5 Reasons Why Sharing Is Caring in Small Business Time Management

Time management is important to SMEs, as this is the one resource that can’t really be bought. For small businesses, limited staffing and a small budgets are common. For SME team leaders, this negatively impacts their work-life balance, often resulting in those at the top taking zero holidays throughout the year.

Team Meeting

However, there are a few tools that can help to reduce the workload and save time, but they all require team effort. This is why sharing is caring in small business time management. In other words, it’s essential to rally your team so that you’re all on the same page. Creating a family-like team produces a high-performance group that’s more productive and increasingly invested in the goals of the business.

1. Make Use of Small Business Telephone Plans

Smartphone

Small business phone plans are specifically designed for businesses that struggle to communicate. These types of systems make sure that your team can effectively handle incoming calls at their earliest convenience. Sharing call-handling is a key practice for small businesses where employees often have varied job roles. By using a mobile application that has an inbuilt calendar, your employees can schedule time slots when they will be available to take incoming calls.

This also means that an employee’s workload is spread more evenly when they’re working on other tasks or in a meeting, as their device will automatically divert calls for them. It can be tempting to try to multitask in a time-starved environment, but focusing on one activity at a time has proven to be more effective.

2. Tap into Digital Training Tactics

Brainstorming with team

Unfortunately, most of the time when small businesses are stretched, they can begin to neglect any process that isn’t client-facing or marked as urgent. But staff training is a must in every organisation. Staff training is great for boosting employee morale, which is often affected by a heavy workload. If you don’t have time to run a regular workshop, that’s understandable. As an effective alternative, you should consider subscribing to a masterclass website like Udemy to share bite-sized lessons with your workforce.

Whatever sector you operate in, these types of learning platforms cater to all sorts of topics, from entrepreneurship to engineering. It can also be a great way for your employees to expand their knowledge in a specific area so that they can work towards their next career goal from experts in that field. After all, skill shortages are the main productivity barrier in SMEs — a barrier you can now overcome in-house.

3. Send Messages via Slack and Skype

Mobile Collaboration

Internal communication is essential in any business, but it’s also a notorious time-waster. There is a fine line between too much and too little. If you are currently communicating in-house via email, you should immediately terminate this process, as email has been proven to be one of the biggest distractions at work. Recent studies have found that people spend around 11.7 hours of their working week in their work inboxes (we spend an additional 5.3 hours on our personal accounts!) Further research has indicated that most of these emails are internal (around 75,000 out of 95,000). Maybe this is because long threads can become incredibly confusing if there is a group conversation happening via email.

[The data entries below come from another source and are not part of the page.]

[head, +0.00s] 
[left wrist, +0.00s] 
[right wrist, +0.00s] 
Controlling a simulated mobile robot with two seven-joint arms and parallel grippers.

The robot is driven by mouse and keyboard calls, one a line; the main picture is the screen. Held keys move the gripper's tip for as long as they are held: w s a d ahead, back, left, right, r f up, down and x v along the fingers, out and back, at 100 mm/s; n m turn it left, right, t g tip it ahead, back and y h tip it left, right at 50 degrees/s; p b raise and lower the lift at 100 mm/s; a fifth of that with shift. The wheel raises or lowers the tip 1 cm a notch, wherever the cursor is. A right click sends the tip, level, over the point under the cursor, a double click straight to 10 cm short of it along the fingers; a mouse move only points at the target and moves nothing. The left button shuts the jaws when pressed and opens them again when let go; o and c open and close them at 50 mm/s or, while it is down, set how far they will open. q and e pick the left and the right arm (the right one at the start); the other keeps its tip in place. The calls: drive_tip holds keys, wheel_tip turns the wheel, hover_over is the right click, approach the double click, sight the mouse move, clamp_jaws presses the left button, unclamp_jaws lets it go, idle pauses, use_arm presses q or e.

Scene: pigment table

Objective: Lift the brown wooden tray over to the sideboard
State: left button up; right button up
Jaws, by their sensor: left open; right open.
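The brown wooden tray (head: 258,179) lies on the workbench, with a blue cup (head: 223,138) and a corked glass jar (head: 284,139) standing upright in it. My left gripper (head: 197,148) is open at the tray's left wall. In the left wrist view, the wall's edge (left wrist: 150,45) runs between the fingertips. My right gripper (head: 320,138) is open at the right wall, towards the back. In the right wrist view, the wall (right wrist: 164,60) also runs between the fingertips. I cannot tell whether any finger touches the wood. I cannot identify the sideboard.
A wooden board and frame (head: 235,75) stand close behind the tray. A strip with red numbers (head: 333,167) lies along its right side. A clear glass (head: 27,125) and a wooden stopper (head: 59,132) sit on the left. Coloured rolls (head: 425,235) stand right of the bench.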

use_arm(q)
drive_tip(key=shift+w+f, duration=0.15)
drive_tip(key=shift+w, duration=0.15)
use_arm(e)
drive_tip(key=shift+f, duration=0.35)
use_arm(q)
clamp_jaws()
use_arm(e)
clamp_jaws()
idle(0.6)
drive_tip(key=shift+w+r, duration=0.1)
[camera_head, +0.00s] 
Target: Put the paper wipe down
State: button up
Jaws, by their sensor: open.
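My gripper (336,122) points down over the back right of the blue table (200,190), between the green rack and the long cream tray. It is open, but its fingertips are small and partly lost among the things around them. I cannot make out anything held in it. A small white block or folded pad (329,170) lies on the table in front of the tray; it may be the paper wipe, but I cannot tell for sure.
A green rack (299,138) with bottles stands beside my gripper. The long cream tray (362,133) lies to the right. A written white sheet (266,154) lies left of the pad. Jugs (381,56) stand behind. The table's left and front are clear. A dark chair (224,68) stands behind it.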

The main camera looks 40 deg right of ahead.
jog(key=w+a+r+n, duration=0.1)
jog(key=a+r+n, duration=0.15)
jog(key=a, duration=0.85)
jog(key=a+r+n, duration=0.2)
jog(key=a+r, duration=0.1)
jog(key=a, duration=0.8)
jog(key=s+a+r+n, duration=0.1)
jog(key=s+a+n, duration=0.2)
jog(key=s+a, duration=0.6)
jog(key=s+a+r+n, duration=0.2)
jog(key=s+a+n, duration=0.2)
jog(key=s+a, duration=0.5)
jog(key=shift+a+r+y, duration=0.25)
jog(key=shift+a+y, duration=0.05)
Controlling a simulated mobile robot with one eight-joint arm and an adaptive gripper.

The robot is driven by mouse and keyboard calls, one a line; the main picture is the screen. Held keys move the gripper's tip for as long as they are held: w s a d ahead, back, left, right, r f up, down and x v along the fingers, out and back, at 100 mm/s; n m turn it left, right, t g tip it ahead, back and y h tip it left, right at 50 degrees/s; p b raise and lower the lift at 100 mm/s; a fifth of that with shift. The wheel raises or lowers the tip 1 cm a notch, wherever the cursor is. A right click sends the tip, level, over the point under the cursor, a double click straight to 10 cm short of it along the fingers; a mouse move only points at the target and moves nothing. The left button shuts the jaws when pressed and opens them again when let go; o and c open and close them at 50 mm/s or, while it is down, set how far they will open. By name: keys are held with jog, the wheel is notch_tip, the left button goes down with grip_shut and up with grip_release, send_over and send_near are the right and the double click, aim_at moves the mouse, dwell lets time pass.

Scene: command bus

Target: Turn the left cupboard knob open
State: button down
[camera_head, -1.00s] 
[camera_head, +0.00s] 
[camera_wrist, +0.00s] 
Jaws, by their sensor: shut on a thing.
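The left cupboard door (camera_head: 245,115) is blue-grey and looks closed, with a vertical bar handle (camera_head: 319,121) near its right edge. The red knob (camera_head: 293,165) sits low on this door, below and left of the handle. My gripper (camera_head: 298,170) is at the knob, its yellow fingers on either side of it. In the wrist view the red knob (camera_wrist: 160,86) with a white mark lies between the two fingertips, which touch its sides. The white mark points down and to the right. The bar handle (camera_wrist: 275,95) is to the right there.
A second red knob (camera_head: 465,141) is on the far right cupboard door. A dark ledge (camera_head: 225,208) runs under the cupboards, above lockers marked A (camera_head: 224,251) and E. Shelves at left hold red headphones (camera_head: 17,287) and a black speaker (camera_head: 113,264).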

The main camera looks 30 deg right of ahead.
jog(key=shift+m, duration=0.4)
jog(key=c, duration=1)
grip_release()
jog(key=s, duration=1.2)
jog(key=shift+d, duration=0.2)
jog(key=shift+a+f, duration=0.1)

If this is the case, you should think about switching to instant messengers like Slack, where you can set up dedicated channels with multiple participants. Even better, you could limit your internal communication to one weekly Skype call to discuss progress on a given project. Especially in meetings, we tend to stretch an agenda to meet the allocated time. If a meeting is scheduled to last an hour, you’ll find a way to make it last that long. Setting a strict agenda and only making a meeting as long as it needs to be will promptly reveal how much time we waste communicating non-essential details.

4. Power Projects with Shared Timeline Tools

Sharing Information

If you need to get to the nitty-gritty of a shared task, implement project management tools that allow you to segment a larger task into sub-tasks. This avoids unnecessary confusion and helps whoever is managing the project to see who is on track with their contribution. It also gives each team member accountability for their part in the process for a clear-cut way to delegate tasks. Delegating tasks can be difficult to do in a small business setting, as many managers tend to hoard responsibility or micromanage. Popular project management tools like Asana and Trello take away the verbal input for a more objective view on task sharing.

5. Deliver Better Work by Delegating Tasks

Delegate tasks to deliver better results

In a similar vein to what we said previously, delegating tasks (no matter how you do it) is essential. As a small business leader, be honest and realistic with yourself about your schedule. Utilising your team’s strengths in specific areas and building a team to deal with a specific problem is the key to effective time management and maintaining a healthy work-life balance.

Conclusion

If you need to use a personal time management tool to achieve this, try time blocking. This is a time-management technique that works very simply — you allocate time solely to a given task, which helps you to see the feasibility of your schedule. This visual aid will be an instant indicator as to whether you need an extra helping hand in certain departments.